Locate the line bearing "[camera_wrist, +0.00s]" in the material below, then reproduce it and each following line up to and including the line bearing "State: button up".

— Begin Items —

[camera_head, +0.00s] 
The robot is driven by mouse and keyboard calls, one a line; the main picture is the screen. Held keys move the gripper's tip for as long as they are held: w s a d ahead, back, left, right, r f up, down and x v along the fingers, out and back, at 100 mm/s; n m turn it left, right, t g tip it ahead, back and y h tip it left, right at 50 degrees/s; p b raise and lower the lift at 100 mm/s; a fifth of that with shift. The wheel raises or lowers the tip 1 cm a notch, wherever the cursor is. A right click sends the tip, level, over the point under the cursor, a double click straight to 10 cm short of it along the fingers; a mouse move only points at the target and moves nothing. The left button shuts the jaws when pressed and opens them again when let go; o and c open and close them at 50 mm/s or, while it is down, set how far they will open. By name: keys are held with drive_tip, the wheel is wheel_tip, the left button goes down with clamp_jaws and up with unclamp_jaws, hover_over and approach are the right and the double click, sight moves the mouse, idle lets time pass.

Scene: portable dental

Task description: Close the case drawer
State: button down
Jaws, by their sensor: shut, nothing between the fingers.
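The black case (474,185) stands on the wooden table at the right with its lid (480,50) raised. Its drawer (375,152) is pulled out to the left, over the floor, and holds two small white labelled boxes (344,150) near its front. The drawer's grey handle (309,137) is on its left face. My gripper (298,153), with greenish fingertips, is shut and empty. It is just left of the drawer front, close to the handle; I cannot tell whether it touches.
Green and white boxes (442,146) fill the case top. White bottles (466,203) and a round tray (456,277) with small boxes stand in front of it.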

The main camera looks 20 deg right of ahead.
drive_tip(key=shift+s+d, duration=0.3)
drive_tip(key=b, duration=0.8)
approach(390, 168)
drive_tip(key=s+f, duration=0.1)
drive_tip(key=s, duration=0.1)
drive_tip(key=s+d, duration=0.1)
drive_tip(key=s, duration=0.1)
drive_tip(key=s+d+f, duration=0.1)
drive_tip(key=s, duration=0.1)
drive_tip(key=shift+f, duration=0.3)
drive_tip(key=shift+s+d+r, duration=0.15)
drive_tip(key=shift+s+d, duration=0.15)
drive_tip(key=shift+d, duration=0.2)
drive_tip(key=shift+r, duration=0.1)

— End Items —
— Begin Items —

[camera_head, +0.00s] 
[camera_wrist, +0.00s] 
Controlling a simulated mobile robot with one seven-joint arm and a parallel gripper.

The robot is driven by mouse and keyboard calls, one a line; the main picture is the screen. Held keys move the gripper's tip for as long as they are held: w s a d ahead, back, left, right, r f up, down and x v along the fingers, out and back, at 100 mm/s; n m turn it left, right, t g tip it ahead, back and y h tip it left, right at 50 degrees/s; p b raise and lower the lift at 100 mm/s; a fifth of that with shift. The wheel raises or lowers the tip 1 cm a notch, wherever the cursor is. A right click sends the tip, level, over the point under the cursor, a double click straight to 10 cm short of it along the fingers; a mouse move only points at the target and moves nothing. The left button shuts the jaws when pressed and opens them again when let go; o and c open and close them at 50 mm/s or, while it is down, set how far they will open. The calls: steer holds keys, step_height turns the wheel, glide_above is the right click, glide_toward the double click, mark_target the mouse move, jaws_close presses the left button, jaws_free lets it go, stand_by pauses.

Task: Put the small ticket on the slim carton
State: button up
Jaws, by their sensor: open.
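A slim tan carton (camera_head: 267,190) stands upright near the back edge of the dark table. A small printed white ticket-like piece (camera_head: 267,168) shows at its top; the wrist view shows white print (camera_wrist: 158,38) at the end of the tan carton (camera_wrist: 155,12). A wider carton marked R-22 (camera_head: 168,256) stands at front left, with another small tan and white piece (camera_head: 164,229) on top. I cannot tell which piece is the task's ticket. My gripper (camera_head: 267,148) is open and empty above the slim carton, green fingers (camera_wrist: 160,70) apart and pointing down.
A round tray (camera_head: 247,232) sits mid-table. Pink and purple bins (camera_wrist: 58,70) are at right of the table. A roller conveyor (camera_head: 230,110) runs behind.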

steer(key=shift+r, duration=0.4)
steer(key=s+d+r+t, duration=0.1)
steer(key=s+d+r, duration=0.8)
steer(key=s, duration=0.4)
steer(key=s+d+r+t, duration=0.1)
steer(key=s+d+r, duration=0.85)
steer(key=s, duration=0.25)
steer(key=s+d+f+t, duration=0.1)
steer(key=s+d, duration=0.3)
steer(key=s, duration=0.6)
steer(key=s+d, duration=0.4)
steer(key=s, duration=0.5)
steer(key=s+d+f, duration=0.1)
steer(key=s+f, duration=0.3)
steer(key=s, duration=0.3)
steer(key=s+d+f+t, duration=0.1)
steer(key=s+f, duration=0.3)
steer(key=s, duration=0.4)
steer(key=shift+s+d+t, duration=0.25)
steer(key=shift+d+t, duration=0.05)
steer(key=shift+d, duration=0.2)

— End Items —

Final result:
[camera_wrist, +0.00s] 
Controlling a simulated mobile robot with one seven-joint arm and a parallel gripper.

The robot is driven by mouse and keyboard calls, one a line; the main picture is the screen. Held keys move the gripper's tip for as long as they are held: w s a d ahead, back, left, right, r f up, down and x v along the fingers, out and back, at 100 mm/s; n m turn it left, right, t g tip it ahead, back and y h tip it left, right at 50 degrees/s; p b raise and lower the lift at 100 mm/s; a fifth of that with shift. The wheel raises or lowers the tip 1 cm a notch, wherever the cursor is. A right click sends the tip, level, over the point under the cursor, a double click straight to 10 cm short of it along the fingers; a mouse move only points at the target and moves nothing. The left button shuts the jaws when pressed and opens them again when let go; o and c open and close them at 50 mm/s or, while it is down, set how far they will open. The calls: steer holds keys, step_height turns the wheel, glide_above is the right click, glide_toward the double click, mark_target the mouse move, jaws_close presses the left button, jaws_free lets it go, stand_by pauses.

Task: Put the small ticket on the slim carton
State: button up

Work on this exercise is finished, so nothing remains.